With the divorce, I have to split all the family photos from the past, oh, 12 years or so. My compromise: I'll take digital copies of all of them, and she can have the physical photos. Only problem: scanning photos is a PITA. I started out scanning the negatives at Costco, where they had a Fuji Explorer photolab, which does an amazing job of creating scans from negatives. But, they replaced the Fuji with something else that is faster at dumping prints out, but makes horrid scans from negatives. Macro-blocks 4x the size of the old Explorer lab. Sux0r.
So, about 5 months ago I went on a quest for a negative scanner. Nikon makes a great one, but because of their heavy marketing, it holds its' value in the used market quite well. $450 well, even. Turns out that Minolta used to make a negative scanner, and it was quite highly regarded, too. But they couldn't compete with the Nikon juggernaut, so they got out of the business in the fall or 2005 - right before I started looking.
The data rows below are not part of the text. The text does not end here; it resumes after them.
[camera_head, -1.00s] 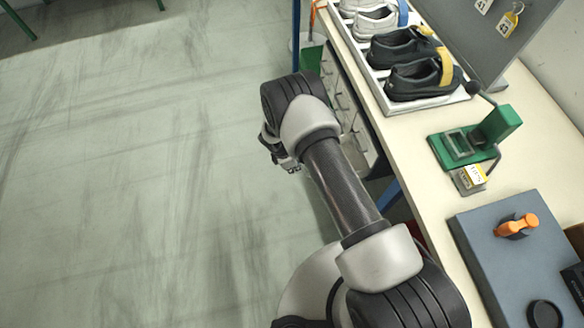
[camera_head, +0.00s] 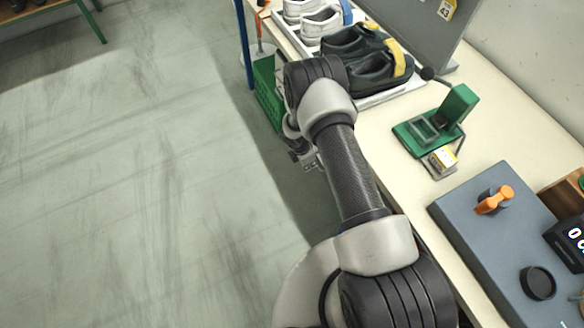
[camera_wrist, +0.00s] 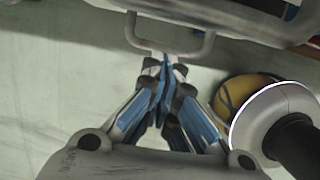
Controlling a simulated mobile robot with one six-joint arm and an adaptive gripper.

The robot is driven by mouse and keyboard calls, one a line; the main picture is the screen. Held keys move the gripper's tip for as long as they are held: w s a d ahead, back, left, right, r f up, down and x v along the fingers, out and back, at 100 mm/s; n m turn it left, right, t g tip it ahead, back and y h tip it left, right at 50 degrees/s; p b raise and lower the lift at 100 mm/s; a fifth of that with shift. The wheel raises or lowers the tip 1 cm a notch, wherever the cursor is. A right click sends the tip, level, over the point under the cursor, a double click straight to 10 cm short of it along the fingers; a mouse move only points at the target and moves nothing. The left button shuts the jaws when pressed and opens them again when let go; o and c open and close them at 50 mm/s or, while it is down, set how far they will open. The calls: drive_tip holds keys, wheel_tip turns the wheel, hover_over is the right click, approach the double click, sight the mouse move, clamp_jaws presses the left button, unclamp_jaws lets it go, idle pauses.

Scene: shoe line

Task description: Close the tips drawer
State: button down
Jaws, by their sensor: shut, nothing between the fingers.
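A pale drawer front with a U-shaped bar handle (camera_wrist: 192,50) crosses the top of the wrist view. No readable label shows, so I cannot tell from the picture whether it is the tips drawer, nor how far out it stands. My gripper (camera_wrist: 163,64) is shut and empty, its blue-sided fingertips together at the handle's lower bar; whether they touch it is unclear. In the head view my gripper (camera_head: 308,163) hangs low beside the bench, left of its edge. My arm hides the drawer cabinet there.
The workbench (camera_head: 395,185) carries shoes (camera_head: 380,72) on a white rack, a green press (camera_head: 437,120) and a grey board (camera_head: 480,235). A green crate (camera_head: 268,92) stands on the floor beyond my arm. The floor (camera_head: 140,200) to the left is clear.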

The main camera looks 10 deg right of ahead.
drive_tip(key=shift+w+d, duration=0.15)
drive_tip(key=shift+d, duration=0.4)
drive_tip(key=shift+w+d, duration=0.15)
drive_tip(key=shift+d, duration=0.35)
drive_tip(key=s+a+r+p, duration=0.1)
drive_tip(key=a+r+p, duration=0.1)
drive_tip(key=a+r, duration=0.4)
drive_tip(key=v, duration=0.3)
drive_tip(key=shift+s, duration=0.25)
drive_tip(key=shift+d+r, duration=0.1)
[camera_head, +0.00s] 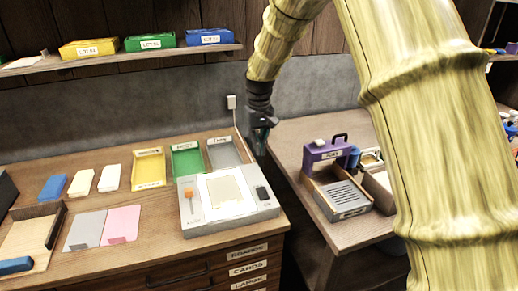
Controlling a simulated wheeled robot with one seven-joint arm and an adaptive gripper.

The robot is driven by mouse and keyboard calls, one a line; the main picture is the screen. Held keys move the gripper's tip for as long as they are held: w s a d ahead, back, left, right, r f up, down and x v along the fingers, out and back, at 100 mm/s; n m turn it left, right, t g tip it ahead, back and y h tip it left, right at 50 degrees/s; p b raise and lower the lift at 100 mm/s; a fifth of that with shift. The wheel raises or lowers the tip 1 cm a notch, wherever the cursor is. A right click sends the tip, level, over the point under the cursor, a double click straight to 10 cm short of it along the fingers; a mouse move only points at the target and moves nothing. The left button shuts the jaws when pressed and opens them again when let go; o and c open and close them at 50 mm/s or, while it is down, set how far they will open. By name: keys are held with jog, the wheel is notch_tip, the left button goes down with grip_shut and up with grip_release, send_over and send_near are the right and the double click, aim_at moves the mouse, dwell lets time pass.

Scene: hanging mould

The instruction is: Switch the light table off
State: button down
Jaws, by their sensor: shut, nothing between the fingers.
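The light table (240,220) is a grey-white box at the right front of the wooden bench. Its panel (207,184) looks bright white, with a beige sheet (226,188) lying on it. An orange knob or lever (188,193) stands on its left side, and a dark control (263,193) sits on its right side. Small labels near them are too small to read. My gripper (260,153) is shut and empty, pointing down behind the light table's right back corner, apart from it.
Yellow (149,170), green (187,161) and grey (223,153) trays lie behind the light table. A cable runs to a wall socket (231,102) near my gripper. A purple case (325,150) and slatted box (343,198) stand on the right bench, past a gap.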

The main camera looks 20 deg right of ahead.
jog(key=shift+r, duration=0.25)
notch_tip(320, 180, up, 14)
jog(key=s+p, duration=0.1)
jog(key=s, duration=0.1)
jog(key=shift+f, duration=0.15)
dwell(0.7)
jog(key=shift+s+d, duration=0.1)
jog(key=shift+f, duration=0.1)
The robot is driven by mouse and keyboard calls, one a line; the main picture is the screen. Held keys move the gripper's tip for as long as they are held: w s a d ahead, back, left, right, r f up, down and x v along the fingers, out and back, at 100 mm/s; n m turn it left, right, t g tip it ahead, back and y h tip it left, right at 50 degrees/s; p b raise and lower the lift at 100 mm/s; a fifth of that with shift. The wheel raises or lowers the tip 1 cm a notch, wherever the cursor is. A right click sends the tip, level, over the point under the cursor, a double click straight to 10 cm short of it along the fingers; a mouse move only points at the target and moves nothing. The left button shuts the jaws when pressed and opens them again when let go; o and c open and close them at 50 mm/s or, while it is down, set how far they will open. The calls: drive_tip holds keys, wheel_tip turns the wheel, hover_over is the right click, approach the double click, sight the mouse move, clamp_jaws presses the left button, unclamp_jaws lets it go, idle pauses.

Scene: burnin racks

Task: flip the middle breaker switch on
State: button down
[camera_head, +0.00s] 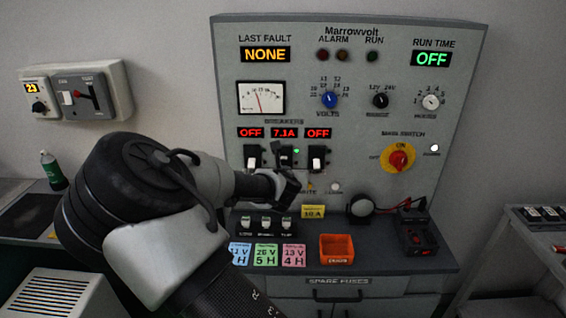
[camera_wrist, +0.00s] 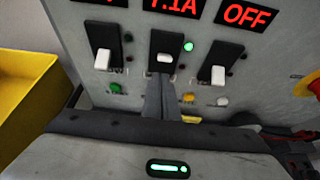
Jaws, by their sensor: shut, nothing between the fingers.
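The middle breaker switch (camera_wrist: 165,58) sits in a black housing under a red display reading 7.1A (camera_head: 284,132), with a lit green lamp (camera_wrist: 188,46) beside it. Its lever looks different from the white levers of the left breaker (camera_wrist: 102,60) and right breaker (camera_wrist: 218,75), which point down under displays; the right display reads OFF, and the left one also reads OFF in the head view (camera_head: 250,132). My gripper (camera_wrist: 167,82) is shut and empty, its fingertips just below the middle switch. I cannot tell whether they touch it. In the head view my gripper (camera_head: 290,180) partly covers the breaker's lower area.
A red-yellow main switch (camera_head: 398,158) is to the right on the panel. The ledge below holds small switches (camera_head: 265,224), coloured cards (camera_head: 266,254), an orange bin (camera_head: 337,248) and a black device with leads (camera_head: 418,238). A yellow box (camera_wrist: 30,90) is at left in the wrist view.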

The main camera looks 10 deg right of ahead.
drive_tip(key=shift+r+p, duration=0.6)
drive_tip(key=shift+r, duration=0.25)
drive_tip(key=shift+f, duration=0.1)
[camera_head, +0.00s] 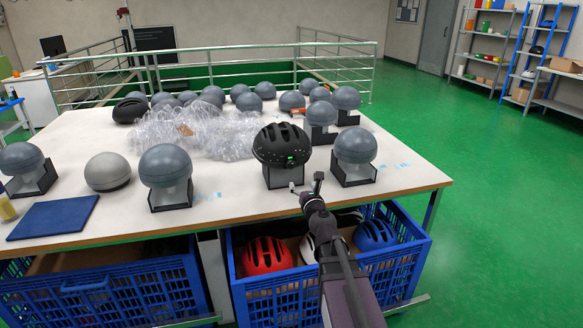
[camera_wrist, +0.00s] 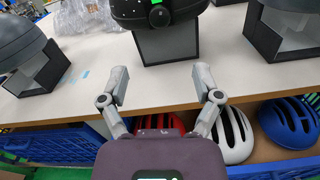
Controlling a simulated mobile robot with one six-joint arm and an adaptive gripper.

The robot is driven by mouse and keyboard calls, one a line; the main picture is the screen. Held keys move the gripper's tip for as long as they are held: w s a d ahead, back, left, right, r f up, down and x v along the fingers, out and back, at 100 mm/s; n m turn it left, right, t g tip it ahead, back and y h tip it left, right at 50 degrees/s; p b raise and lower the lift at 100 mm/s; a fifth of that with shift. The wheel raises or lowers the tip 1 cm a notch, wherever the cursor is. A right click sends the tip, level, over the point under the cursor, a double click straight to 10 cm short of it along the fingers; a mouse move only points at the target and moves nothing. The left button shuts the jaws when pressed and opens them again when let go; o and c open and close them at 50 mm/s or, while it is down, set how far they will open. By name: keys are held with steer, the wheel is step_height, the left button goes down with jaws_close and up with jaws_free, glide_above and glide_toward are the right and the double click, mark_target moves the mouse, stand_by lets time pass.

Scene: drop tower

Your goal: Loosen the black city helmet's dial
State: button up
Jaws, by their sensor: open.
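The black city helmet (camera_head: 282,143) sits on a dark stand near the table's front edge, with vents on top and a green mark at its rim. In the wrist view the helmet (camera_wrist: 150,8) is cut off by the top edge. Its dial (camera_wrist: 159,16) shows as a round black knob on the rim below the green mark. My gripper (camera_head: 306,186) is in front of and below the helmet.
Grey headforms on dark stands flank the helmet, one to the right (camera_head: 355,148) and one to the left (camera_head: 165,168). Clear plastic wrap (camera_head: 190,133) lies behind. Below the table edge, a blue crate (camera_head: 262,300) holds red, white and blue helmets.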

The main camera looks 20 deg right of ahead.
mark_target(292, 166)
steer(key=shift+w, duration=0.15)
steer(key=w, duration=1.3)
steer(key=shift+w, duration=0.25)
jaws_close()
Fortunately, there's things like eBay out there. Last weekend I found a New in the Box Minolta DiImage IV scanner for sale on eBay, bid on it and got it. Turns out it may have been a store demo or something - the bags and software had been opened. But, none the less, everything was there, including the original box.
Set it up in about 15 minutes on the Mac (I love macs), and scanned in some stuff. After a couple of passes with the settings, I realized that nothing I did was going to matter for my purposes - 4x6 prints and web-page images. So I set it batch scan a while ago, and this is what came out:
The full image (reduced in size for the blog):
And the detail of just the bike:
That's pretty flipping good, in my unlearned opinion. And, that is set to about 1/3 maximum resolution / quality on the scanner. (5 of 15 megapixels).
Now to start feeding it negative strips, and hope my hard drive holds out!